# Work to be completed:
Gather, from the listing beneath this task, every line holding the string "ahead".

# Raw data:
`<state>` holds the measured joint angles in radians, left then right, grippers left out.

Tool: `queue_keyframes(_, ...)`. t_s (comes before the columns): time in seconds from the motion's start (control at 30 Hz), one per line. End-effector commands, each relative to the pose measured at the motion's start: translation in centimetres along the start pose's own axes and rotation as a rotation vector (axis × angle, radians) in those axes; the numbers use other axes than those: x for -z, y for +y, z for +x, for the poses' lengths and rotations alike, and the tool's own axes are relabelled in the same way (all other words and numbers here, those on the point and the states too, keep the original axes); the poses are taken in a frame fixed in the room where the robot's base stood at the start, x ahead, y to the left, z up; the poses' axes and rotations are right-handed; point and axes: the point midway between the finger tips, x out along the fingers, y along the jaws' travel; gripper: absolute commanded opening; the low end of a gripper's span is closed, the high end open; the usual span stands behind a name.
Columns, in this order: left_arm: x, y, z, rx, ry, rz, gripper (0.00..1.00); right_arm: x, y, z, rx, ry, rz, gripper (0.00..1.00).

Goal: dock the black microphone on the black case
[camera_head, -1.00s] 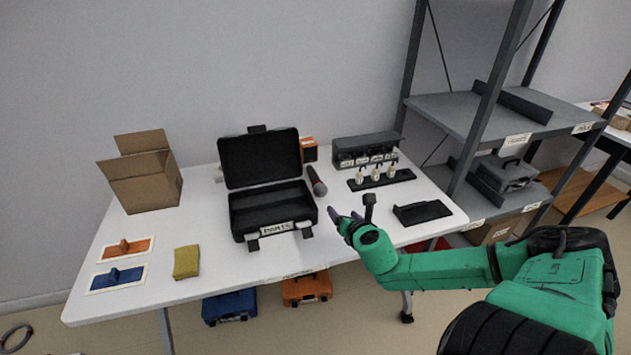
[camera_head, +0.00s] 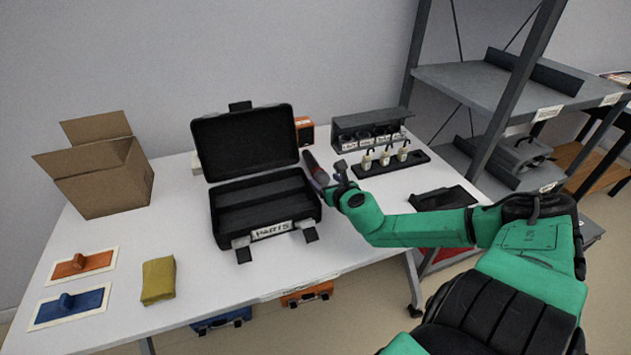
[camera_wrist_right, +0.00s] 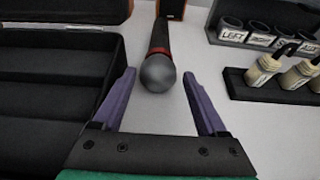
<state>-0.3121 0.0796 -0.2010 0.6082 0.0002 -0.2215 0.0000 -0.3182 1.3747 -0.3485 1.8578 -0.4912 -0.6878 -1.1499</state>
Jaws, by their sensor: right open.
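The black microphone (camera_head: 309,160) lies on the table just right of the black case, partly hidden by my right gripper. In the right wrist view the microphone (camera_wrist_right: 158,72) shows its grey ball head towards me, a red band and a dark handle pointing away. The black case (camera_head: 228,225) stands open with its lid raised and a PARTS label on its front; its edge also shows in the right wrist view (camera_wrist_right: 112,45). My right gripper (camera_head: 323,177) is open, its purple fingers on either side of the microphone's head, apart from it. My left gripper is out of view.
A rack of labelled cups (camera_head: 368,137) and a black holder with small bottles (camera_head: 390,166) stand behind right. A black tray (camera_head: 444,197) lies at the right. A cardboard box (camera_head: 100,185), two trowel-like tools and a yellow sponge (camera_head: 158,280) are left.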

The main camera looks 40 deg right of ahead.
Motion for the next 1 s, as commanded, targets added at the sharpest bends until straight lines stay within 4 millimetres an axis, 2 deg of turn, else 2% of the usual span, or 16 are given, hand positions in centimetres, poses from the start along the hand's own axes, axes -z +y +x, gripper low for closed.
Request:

# Full response:
Tool: `queue_keyframes(_, ...)`. t_s (comes before the columns): time in seconds from the motion's start (control at 30 Hz), one per line. End-effector commands, each relative to the pose measured at the motion's start: translation in centimetres along the start pose's own axes and rotation as a rotation vector (axis × angle, radians) in those axes; the numbers use other axes than those: x for -z, y for +y, z for +x, for the poses' lengths and rotations alike, and the tool's own axes are relabelled in the same way (all other words and numbers here, those on the point and the states too, keep the original axes); the poses are taken in a frame fixed in the room where the robot's base stood at the start, x ahead, y to the left, z up; the poses' axes and rotations are right-handed; point and axes: the point midway between the finger tips, x out along the fingers, y along the jaws' travel; gripper: absolute commanded opening; the low end of a gripper's span is closed, the high end open; the usual span stands behind a name.
The main camera looks 40 deg right of ahead.

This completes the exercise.